By contrast, the evangelistic reports in Acts summarizes parts of the story of Jesus’ life on earth, variously including his miracles, arrest, and unjust execution by the Romans, incited by the Jerusalem Temple establishment. Some reports also mention Jesus’ ascension, exaltation, and enthronement at God’s right hand. But the major element in this “good news”–the item in the apostolic spotlight–is this: “God raised him from the dead.” The gospel is about God, not about us. It tells the great deeds God has done for us, not good deeds we are to do for God.

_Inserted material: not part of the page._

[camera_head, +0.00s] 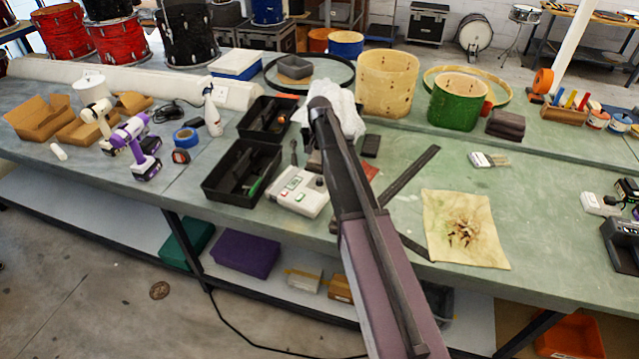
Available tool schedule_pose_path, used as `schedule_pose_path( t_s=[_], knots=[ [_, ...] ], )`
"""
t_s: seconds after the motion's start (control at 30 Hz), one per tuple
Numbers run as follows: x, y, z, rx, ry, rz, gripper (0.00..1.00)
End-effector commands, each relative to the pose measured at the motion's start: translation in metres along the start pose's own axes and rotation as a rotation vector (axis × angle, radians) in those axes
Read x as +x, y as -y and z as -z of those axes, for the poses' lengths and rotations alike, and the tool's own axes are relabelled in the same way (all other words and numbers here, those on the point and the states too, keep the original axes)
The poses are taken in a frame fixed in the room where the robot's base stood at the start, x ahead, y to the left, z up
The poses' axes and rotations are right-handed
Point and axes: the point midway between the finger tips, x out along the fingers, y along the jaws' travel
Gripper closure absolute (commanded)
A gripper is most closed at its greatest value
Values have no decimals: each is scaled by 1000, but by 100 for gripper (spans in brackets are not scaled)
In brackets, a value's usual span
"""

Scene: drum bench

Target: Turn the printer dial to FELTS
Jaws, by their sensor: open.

The core of the apostolic gospel is the resurrection of Jesus Christ, and its promise that we also can receive immortality from God and enjoy eternal life. This is so central to the evangelism reported in Acts, that when the apostles are put in prison in Jerusalem for preaching the gospel, the angel who releases them during the night encourages them to go to the Temple and “speak to the people all the words of this Life” (Acts 5:20). In conversion, God gives repentance that leads to life (Acts 11:18). When the gospel is heard and understood, people do one of two things: those who are appointed to eternal life, believe; those who reject the gospel judge themselves unworthy of eternal life (Acts 13:46, 48). Jesus went into hades, the realm of death, but he had no sin and death had no power over him. When he arose out of death and out from among all the dead, Jesus conquered death and the devil who ruled through fear of death. Because Jesus arose, all who are in Jesus, whom he represents, also will arise from death.